In a recent New York drug offense case subject to appellate review in the state of New York, the defendant challenged the lower court’s denial of his motion to suppress. The defendant was originally stopped by a police officer after the officer saw him exit his vehicle and pull up his pants. Arguing the officer did not have legal grounds to stop him, the defendant filed a motion to suppress the drugs that the officer eventually found on his person. The trial court denied the motion, and the defendant promptly appealed.
Facts of the Case
According to the opinion, the defendant was sitting in his car one evening when an officer on patrol stopped behind his car to observe. The officer saw the defendant move from the driver’s seat to the passenger’s seat. He then saw the defendant exit the vehicle and pull up his pants as he walked out.
The officer approached the defendant and, after a brief exchange, patted him down. At that point, the officer found marijuana and heroin on the defendant’s person. He was criminally charged, and he quickly filed a motion to suppress the evidence of the drugs. Once that motion was denied, the defendant appealed.
On appeal, the defendant argued that the officer had no reason to suspect that he was committing or about to commit any crime. During the hearing on the motion to suppress, the officer had testified that his grounds for stopping the defendant were 1) the fact that he moved from one seat to another in the vehicle and 2) the fact that he pulled up his pants upon exiting the car. Neither of these facts, argued the defendant, constituted legal grounds to suspect that he was committing a crime, and the motion to suppress was improperly denied.

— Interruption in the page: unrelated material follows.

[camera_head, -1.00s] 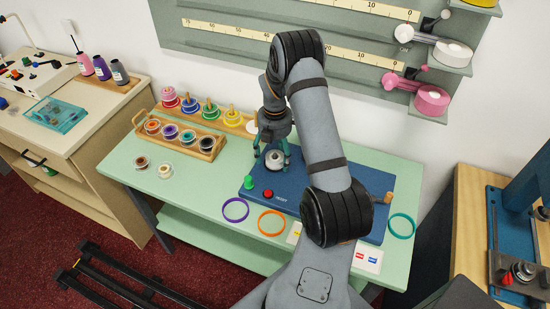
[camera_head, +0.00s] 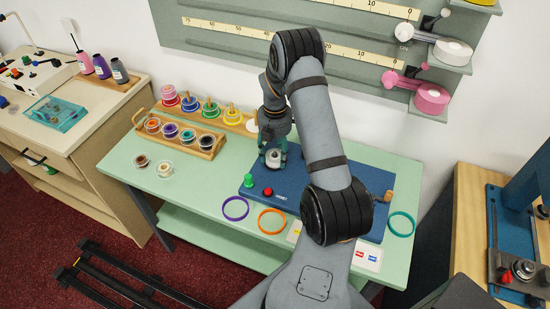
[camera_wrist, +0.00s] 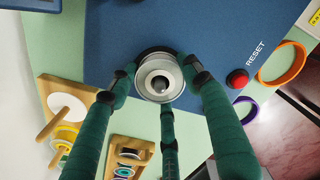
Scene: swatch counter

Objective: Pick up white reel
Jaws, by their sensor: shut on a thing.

Reviewing the record of the case, the higher court agreed with the defendant. To justify this kind of stop and frisk, the officer needed “reasonable suspicion that the particular person has committed or is about to commit a crime.” Here, said the court, the defendant’s actions gave the officer no reason to suspect that he was going to do anything illegal. His actions were perfectly normal, and the officer was not justified in conducting the stop and frisk.
Therefore, the court sided with the defendant, reversing the lower court’s denial of the motion to suppress.